Your cost of living is going up — electric, natural gas, garbage and parking

By Elaine Goodman
Daily Post Correspondent
Palo Altans may be facing an array of higher fees in the city’s new fiscal year starting July 1, including a 10% to 14% increase in electric rates and a 4% hike in gas rates, under a proposed budget the City Council will vote on tomorrow.

Those rate increases would follow the council’s approval on June 19 of a 4% increase to base water rates. However, customers whose water usage has stayed steady since before the drought will see a decrease in their water bills of about 2% to 4% because a drought surcharge is being removed.

The council also approved a 5% increase to residential garbage rates this month. The monthly cost of a 32-gallon cart is going up by $2.38 per month, to $50.07.

Even with the proposed increases, electric rates for Palo Alto residents will be about 35% to 45% below PG&E rates, according to a report to the council from City Manager James Keene.

The utility rate increases are just one piece of the city’s overall budget for fiscal year 2018, which begins on July 1.

The council’s Finance Committee reviewed the budget during several meetings last month, making a few changes from Keene’s original proposal along the way. The committee voted 3-1 to approve the modified budget, with council member Greg Tanaka opposed. The full council is scheduled to give final approval to the budget tomorrow.

Tree trimming

The budget for the new fiscal year started with a $4.5 million budget deficit. On top of that, Keene added $2.3 million in spending. The initially proposed budget included cost-cutting measures, including a change to the city’s tree-trimming program that would have saved $338,000 a year, by pruning every 10 years rather than every seven years. But following Finance Committee discussion of the issue, tree-trimming will remain on a seven-year cycle and the $338,000 expense was added to the budget. The city spends $1.55 million a year on the pruning program, which encompasses 3,415 trees.

Dipping into the reserves

The revised budget for the city’s general fund now includes $210 million in expenses and $207 million in revenue. To make up the difference, Keene has proposed using $3.37 million from a reserve fund, an increase from $3.2 million that was in the city manager’s initial budget proposal. After the transfer, the reserve fund will be $38.9 million, meeting the city’s target of 18.5% of the general fund budget.

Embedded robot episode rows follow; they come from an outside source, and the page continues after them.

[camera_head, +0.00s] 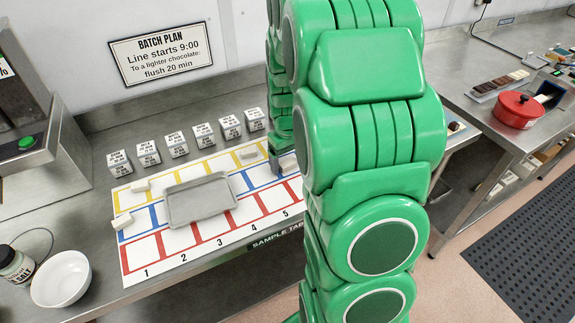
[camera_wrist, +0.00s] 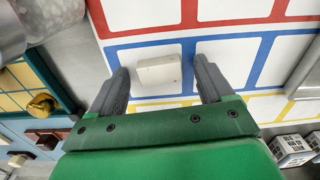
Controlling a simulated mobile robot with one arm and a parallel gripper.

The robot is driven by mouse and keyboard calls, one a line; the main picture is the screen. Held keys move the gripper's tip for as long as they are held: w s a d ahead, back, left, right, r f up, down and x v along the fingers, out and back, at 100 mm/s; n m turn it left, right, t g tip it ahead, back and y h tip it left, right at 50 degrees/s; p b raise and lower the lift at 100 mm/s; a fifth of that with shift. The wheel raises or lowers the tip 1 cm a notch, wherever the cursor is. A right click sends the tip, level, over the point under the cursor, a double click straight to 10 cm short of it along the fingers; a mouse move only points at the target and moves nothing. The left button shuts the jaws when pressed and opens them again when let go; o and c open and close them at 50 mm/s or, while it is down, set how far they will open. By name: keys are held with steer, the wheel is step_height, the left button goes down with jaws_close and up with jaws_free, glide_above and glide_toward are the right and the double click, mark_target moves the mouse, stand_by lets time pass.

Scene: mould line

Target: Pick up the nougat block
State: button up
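An off-white block, likely the nougat block (camera_wrist: 158,74), lies on the mat in the blue row in the wrist view. My gripper (camera_wrist: 164,78) is open, with one grey finger to either side of the block and visible gaps between. In the head view my gripper (camera_head: 277,163) is low over the mat's right part, and my arm hides the block there. Other whitish blocks lie on the mat: one at the upper left (camera_head: 140,186), one at the left edge (camera_head: 122,221) and one in the yellow row (camera_head: 248,153).
A grey metal tray (camera_head: 195,210) lies mid-mat (camera_head: 265,228). Several labelled cubes (camera_head: 176,143) line the back. A white bowl (camera_head: 62,279) and a salt jar (camera_head: 15,265) stand at front left.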

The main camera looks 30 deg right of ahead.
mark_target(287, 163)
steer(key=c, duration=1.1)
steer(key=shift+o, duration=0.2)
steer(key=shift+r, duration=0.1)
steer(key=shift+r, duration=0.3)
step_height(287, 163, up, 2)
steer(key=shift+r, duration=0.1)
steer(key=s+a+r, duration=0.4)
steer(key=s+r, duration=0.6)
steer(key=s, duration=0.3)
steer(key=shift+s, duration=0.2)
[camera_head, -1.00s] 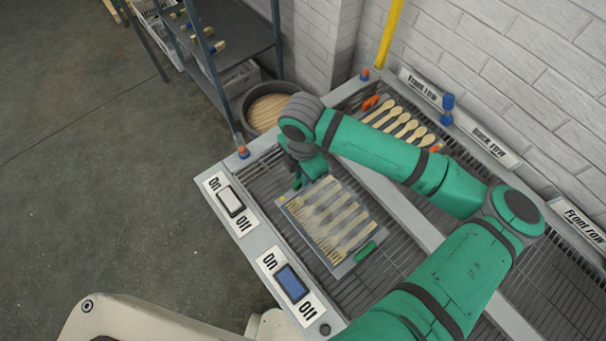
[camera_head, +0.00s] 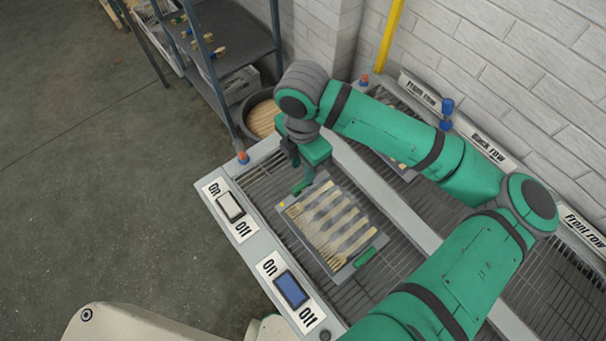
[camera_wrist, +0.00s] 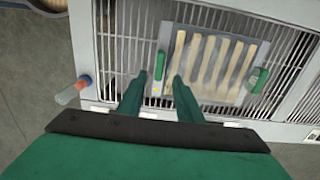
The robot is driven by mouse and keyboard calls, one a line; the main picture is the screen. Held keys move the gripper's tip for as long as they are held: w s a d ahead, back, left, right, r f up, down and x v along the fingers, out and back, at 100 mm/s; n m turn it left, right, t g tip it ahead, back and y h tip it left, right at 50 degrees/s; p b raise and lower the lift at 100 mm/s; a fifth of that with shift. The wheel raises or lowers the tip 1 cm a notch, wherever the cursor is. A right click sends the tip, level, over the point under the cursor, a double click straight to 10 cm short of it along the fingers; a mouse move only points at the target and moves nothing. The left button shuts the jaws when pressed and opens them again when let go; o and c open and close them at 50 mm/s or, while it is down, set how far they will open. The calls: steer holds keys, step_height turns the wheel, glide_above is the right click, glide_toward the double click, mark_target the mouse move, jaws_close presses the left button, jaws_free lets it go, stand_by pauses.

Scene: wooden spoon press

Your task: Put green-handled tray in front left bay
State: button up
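The green-handled tray (camera_head: 345,268) is grey and holds several pale wooden spoons or forks side by side. It lies on the wire rack of the bay nearest the switches, between the near switch rail and the grey middle bar. One green handle (camera_head: 366,257) is at its lower right end, the other (camera_head: 302,187) at its upper left end. My gripper (camera_head: 299,168) is above the upper left handle. In the wrist view my gripper (camera_wrist: 160,92) is open and empty, its fingers apart, with the near handle (camera_wrist: 160,66) beyond them, not gripped.
My arm mostly hides another tray with spoons (camera_head: 401,165) in the back bay. The switch rail carries a white switch (camera_head: 230,205) and a blue switch (camera_head: 291,286). A red-topped post (camera_head: 243,156) stands at the left corner. A round bin (camera_head: 262,117) and shelf (camera_head: 235,45) are beyond.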

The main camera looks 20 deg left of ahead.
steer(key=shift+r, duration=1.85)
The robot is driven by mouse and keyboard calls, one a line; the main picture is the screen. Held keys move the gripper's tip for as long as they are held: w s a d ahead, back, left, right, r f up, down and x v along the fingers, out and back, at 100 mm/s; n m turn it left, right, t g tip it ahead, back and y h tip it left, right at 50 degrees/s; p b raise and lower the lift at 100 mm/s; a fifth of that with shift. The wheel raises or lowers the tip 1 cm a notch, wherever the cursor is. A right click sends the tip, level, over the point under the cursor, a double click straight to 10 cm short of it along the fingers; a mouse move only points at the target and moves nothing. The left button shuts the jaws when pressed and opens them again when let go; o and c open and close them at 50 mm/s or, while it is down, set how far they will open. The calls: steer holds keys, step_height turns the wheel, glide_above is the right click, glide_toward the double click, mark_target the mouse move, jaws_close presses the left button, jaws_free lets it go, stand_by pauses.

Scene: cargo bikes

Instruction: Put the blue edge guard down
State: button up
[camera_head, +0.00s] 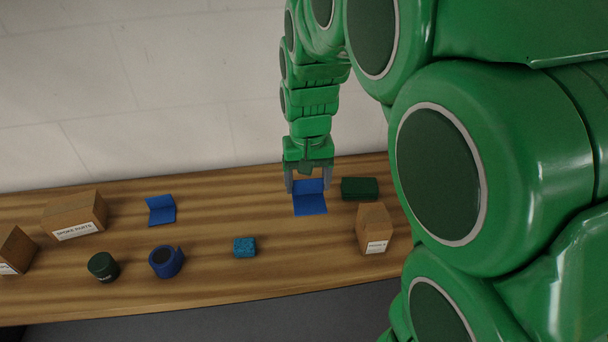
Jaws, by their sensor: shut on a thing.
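A blue edge guard (310,203), an L-shaped folded piece, is between the fingers of my gripper (309,185). My gripper points down and is shut on its upright flap. The other flap extends toward the front, over the right part of the wooden table (215,205). I cannot tell whether the guard touches the table top. A second blue edge guard (161,210) of like shape rests on the table to the left, apart from my gripper.
A dark green box (360,188) is close right of the held guard. A cardboard box (374,230) stands in front of it. A teal block (245,247), blue tape roll (166,261), dark green tin (103,266) and cardboard boxes (75,215) are further left. Bare wood lies between the guards.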

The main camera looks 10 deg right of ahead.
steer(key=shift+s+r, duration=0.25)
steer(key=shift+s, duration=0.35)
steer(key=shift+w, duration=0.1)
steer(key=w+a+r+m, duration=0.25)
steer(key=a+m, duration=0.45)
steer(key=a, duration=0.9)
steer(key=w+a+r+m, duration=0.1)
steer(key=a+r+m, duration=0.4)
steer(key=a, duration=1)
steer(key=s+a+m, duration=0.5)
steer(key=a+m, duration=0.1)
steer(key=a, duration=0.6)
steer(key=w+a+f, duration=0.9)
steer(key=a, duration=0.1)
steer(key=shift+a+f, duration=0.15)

As the Post reported last month, the proposed budget includes a hefty hike to the price of parking permits used by downtown employees to park in nearby neighborhoods. The budget calls for a 56.7% increase in permit costs, bringing the total to $730 per year. The increase would also apply to workers parking in downtown garages. The goal is to raise $480,000 to give to the nonprofit Palo Alto Transportation Management Association, whose mission is to ease traffic congestion by reducing the number of downtown workers driving alone to their jobs.

Fees proposed at EV stations

And the city wants to start charging fees at its electric vehicle charging stations. Those might include a fee of 23 cents per kilowatt hour for charging; a fee of up to $2 for connecting; and a fee of up to $5 per hour for leaving the car at the charging station after it has finished charging. The idea is to free up the charging stations for other users.

Even with approval of the budget, the Finance Committee has several items it wants to take a closer look at in August. Those include making sure expenses are not growing faster than revenues and discussing the city’s unfunded liability for employee pensions.